A random variable is a mathematical way to quantify the outcomes of a random event. In our battery example, the random variable \( X \) is defined as the number of good batteries chosen out of two. Random variables can take on various possible values, and each of these values is associated with a probability based on how the scenario is set up. Understanding what a random variable can represent helps in creating and using probability models effectively.For our problem:

• \( X = 0 \): when both batteries selected are dead.
• \( X = 1 \): when one battery is good, and the other is dead.
• \( X = 2 \): when both selected batteries are good.

Random variables are crucial for forming probability models and conducting further computations, such as finding expected values or variances in probability distributions.
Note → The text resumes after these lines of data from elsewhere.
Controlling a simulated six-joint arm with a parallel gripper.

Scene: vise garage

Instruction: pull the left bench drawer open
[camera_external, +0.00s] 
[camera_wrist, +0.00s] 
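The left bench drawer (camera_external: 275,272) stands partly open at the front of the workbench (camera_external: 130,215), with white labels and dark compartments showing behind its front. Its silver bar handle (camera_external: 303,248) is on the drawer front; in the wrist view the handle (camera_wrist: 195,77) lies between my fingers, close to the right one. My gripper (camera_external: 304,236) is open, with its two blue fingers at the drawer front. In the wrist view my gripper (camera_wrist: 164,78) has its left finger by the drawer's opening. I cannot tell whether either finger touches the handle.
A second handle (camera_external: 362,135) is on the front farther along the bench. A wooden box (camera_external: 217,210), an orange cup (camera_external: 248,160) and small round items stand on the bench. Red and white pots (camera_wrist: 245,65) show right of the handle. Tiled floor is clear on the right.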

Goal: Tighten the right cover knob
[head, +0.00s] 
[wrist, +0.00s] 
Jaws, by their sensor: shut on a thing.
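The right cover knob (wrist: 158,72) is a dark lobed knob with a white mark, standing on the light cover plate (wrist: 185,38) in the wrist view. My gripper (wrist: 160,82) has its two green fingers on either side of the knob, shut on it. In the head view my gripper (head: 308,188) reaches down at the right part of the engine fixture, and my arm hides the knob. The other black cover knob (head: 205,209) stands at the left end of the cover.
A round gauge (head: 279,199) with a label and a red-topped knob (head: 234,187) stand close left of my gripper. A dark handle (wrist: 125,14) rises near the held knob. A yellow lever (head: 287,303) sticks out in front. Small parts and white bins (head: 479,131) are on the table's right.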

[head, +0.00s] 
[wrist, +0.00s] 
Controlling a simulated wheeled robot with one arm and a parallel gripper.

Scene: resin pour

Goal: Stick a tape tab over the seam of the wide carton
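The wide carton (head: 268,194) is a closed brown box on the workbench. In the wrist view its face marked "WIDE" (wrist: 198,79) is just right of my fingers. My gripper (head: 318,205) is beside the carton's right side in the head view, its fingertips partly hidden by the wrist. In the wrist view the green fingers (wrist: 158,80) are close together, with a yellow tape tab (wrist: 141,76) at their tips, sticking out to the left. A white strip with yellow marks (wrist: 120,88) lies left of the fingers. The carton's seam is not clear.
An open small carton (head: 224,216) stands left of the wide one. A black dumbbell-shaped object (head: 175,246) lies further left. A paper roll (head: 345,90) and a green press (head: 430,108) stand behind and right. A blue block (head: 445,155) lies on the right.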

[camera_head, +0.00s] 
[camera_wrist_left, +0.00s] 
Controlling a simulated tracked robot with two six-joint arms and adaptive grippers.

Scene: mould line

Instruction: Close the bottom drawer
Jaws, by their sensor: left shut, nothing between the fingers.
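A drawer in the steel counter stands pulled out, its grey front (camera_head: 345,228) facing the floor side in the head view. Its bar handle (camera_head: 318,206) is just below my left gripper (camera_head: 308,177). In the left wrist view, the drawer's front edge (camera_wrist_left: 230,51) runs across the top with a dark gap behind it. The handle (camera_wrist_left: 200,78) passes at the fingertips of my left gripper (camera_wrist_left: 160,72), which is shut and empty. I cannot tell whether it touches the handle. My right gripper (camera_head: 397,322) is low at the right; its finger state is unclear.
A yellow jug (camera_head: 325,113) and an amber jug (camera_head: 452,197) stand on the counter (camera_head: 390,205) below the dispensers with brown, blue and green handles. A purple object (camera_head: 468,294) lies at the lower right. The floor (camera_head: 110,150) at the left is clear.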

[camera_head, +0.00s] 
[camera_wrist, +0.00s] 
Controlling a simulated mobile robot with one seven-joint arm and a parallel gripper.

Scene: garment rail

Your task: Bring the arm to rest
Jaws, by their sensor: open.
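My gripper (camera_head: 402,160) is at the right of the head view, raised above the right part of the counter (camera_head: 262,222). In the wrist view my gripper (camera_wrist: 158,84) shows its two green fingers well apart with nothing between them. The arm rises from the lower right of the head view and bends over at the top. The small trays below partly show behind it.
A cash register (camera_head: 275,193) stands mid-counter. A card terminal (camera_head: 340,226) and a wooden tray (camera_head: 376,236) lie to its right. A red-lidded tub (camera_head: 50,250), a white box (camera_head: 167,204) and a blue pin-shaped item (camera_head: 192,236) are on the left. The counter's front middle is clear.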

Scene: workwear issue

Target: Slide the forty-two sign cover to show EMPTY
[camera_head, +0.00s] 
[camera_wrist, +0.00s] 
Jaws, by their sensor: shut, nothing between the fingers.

Variance and Standard Deviation

Variance and Standard Deviation are measures that help us understand the spread or variability of outcomes from their expected value. In simpler terms, they tell us how much the values of a random variable differ from the average.Variance \( \text{Var}(X) \)Variance quantifies the variability of a distribution around its mean (expected value). It's calculated using the formula:\[\text{Var}(X) = E(X^2) - [E(X)]^2\]For our battery example, we found the expected value squared of \( X \) as:\[E(X^2) = 0^2 \times \frac{3}{45} + 1^2 \times \frac{21}{45} + 2^2 \times \frac{21}{45} = \frac{105}{45} = \frac{7}{3}\]Therefore, the variance \( \text{Var}(X) \) turns out to be:\[\text{Var}(X) = \frac{7}{3} - \left(\frac{63}{45}\right)^2 \approx 0.37\]Standard Deviation \( \sigma \)The standard deviation, \( \sigma \), is the square root of the variance and provides a measure of dispersion in the same units as the data, making it easier to interpret:\[\sigma = \sqrt{\text{Var}(X)} \approx \sqrt{0.37} \approx 0.61\]This number tells us that the number of good batteries we choose will typically vary by about 0.61 from the average. Variance and standard deviation are particularly useful when comparing different probability distributions or assessing the risk in uncertain situations.